I don’t open the brake bleeder screw when I change pads on my early 90’s Corolla, neither did I on my 70’s VW Rabbit, but neither of them had ABS. If I had ABS I’d follow the directions in the vehicles factory service manual exactly, as not doing so could prove expensive. I think that’s the best advice, just do it exactly the way the factory service manual says to.
The factory service data on my Corolla doesn’t require to open the bleeder when replacing front pads. I just do what it says, step by step, move the piston as much as is needed so I can get the new pads back in. I haven’t done this job in a while, but if I recall correctly I remove the caliper, leaving the hose connected, hang the caliper from something nearby using some bailing wire so it doesn’t stress the hose, then I use a C-clamp and some pieces of wood (as a buffer to avoid breaking something) to move the caliper open. I first check to make sure the fluid level isn’t near the top of the plastic bottle, b/c I don’t want it to spill out and make a mess when I compress the piston.
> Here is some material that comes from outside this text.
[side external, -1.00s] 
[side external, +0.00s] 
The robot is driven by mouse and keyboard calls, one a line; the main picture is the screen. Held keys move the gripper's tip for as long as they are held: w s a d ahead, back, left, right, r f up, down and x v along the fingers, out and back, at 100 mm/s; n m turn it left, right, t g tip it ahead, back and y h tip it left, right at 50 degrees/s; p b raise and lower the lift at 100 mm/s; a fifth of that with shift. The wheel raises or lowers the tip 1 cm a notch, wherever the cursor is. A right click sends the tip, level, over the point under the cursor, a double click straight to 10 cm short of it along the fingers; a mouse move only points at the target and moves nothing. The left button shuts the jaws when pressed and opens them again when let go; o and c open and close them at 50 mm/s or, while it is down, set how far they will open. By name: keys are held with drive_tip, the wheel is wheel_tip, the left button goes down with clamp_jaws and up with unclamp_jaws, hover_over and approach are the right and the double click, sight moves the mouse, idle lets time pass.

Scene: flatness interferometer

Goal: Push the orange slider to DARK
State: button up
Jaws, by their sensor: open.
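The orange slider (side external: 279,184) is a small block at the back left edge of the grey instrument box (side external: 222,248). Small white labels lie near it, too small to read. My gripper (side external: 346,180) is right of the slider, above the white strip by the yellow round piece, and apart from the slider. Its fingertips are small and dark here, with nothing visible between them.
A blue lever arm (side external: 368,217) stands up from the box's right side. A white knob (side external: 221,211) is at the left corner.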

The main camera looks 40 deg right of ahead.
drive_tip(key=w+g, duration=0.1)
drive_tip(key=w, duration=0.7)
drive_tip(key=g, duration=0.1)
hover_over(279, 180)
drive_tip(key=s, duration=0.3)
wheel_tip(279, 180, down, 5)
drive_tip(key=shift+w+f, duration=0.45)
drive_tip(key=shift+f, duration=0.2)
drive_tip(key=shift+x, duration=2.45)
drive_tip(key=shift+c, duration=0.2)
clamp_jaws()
A couple of hints. When doing pads for the first time, remember to only do one side at a time. Don’t start on the second side until the first side is all put back together. First, you want to have one for reference in case you forget which part goes where. Second, if you remove both calipers, and force the piston on one side, it can cause the piston on the other side to fall out, which is no good.
No harm done to take some photos of course before starting. It’s critical all of the anti-rattle springs, shims, pad support plates, wear indicator plates etc are all installed where they are supposed to go, and oriented correctly, otherwise you will be dealing with problems later.
The other problem a first-timer can experience is the piston getting slightly cock-eyed in the bore. That could cause it to stick and the brakes won’t work. So it’s important to visually check and make any adjustments necessary so the piston is seated properly in the bore before considering that side done.
While this method usually doesn’t introduce air into the system, I still always replace the brake fluid in the bottle with new, and bleed the two caliper’s I’ve just worked on so there’s fresh fluid throughout.
Edit: One more hint. On some cars the rotor can fall off if you don’t secure it properly when removing the caliper. A rotor falling on your foot is best avoided.